There’s something for everyone from IPO, to herding, to agility, to dock diving.

 

9. Take Them To The Dog Park

If your dog can play nice around other dogs, there’s few things dogs love more than interacting with other dogs.

From jump on each other, to sniffing each other, to chasing each other around – dog parks can provide hours or mental stimulation for free.

 

10. Play Sound Stimulation Video & Audio For Them

Here’s a really fun one – get on YouTube and type in ‘Sounds Dogs Love’.

There’s a whole heap of videos with hours of sounds that dogs react funny to or just love hearing in general.

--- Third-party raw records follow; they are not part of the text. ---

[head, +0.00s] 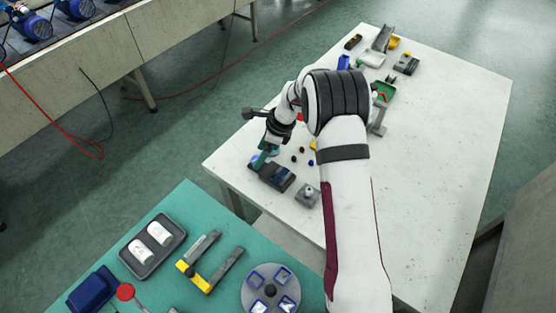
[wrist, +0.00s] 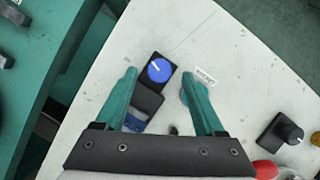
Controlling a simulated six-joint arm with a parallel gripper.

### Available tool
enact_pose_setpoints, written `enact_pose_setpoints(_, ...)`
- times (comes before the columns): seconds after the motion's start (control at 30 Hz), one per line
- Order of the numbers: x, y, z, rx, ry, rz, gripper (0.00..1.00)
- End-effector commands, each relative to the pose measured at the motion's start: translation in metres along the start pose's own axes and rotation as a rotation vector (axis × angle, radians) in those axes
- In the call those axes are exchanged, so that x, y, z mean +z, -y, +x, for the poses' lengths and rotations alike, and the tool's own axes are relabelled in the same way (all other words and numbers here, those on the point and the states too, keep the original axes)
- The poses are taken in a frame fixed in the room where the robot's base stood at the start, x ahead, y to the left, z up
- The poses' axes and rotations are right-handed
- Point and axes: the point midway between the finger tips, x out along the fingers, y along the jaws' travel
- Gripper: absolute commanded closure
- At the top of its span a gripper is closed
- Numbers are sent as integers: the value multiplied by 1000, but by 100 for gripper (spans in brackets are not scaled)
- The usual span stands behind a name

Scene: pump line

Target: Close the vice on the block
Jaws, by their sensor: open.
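My gripper (wrist: 165,78) is open, with its two green fingers apart and nothing between the tips. In the head view my gripper (head: 262,158) hangs over the left corner of the white table. Under it stands a dark grey device (head: 278,177) with a blue end. In the wrist view this device (wrist: 148,100) shows a round blue knob (wrist: 159,70) with a white mark, seen between the fingers from above. Part of the device is hidden by the gripper. I cannot tell for sure which thing is the vice or the block.
A grey piece with a round knob (head: 307,195) stands near the device. Small dark and coloured parts (head: 297,155) lie close by. The white table (head: 450,150) is clear at right.

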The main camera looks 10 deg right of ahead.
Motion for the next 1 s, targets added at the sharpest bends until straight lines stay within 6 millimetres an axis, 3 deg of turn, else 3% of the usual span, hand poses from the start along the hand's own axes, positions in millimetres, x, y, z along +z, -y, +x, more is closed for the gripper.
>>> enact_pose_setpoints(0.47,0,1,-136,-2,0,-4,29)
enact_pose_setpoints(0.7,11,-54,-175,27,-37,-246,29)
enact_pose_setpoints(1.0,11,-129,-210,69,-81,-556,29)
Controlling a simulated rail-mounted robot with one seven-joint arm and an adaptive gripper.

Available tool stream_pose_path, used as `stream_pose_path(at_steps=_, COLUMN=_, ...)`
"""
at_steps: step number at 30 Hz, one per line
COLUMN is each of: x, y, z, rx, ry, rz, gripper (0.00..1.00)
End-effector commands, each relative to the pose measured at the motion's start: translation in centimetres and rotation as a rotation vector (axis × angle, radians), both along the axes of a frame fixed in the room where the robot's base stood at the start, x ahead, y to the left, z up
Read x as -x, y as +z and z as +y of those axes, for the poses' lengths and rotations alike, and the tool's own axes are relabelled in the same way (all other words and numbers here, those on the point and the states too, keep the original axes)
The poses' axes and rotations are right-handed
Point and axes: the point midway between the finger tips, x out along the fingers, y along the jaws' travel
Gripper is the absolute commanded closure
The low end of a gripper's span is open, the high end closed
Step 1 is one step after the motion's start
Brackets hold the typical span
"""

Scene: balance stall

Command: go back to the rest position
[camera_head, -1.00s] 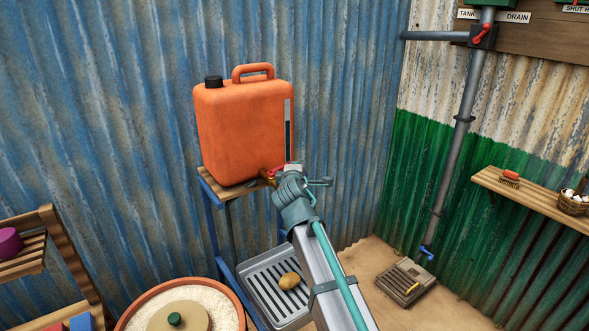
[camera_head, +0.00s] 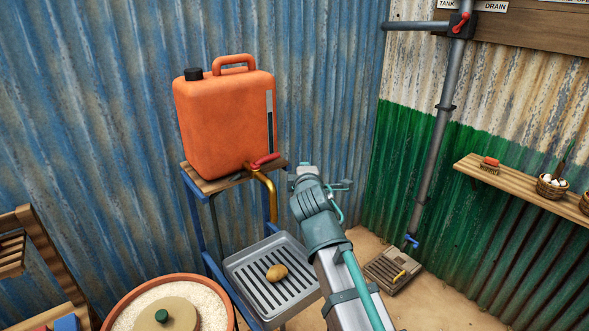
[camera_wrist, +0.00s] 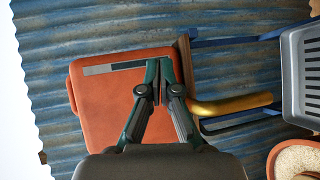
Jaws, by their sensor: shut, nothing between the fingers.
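My gripper (camera_wrist: 158,78) shows in the wrist view with its dark green fingers together and nothing between them. In that view it is in front of the orange jerrycan (camera_wrist: 105,112). In the head view, the arm's end (camera_head: 312,200) is to the right of the jerrycan (camera_head: 225,125) and its tap, with a gap seen between them. The fingers are mostly hidden there by my wrist. The tap has a red handle (camera_head: 264,160) and a curved brass spout (camera_head: 268,192), which also shows in the wrist view (camera_wrist: 232,106).
The jerrycan stands on a wooden-topped stand (camera_head: 212,182). Below is a grey slatted tray (camera_head: 247,284) holding a potato (camera_head: 276,272). A tub of pale grains (camera_head: 127,297) is at front left. A shelf (camera_head: 520,188) and grey pipe (camera_head: 433,150) are at right.

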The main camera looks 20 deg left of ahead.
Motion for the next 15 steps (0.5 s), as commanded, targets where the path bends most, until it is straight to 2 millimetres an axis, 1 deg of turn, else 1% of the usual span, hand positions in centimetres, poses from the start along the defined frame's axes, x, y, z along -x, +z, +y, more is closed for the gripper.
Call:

Watching your GSD head tilt to the dog barking videos is a bit of a sight.

 

11. Download A Dog Interaction App On Your Ipad

You could also get on your Ipad if you have one and search for dog stimulation apps where there are things moving across the screen and your dog has to use their brain to figure out what is going on.

Some apps also let your dog interact by using their nose/snout to bump an object like a mouse on the screen.

 

12. Go For A Hike

It could be to a national park, or a hiking trail somewhere – it’s a different stimulus to get out of the urban area and walk for a few miles.

 

13. Go To The Beach, Or Take Your Dog For A Swim Somewhere

Some dogs love the sand and beach, and some dogs love swimming too (whether it be in a pool, lake or in the ocean).

 

14. Go For A Drive

As long as you’re doing it legally, some dogs love being securely riding in a passenger seat and looking out the window and feeling the wind on their face with the window down in a car.

So, going for a drive can be great for some dogs.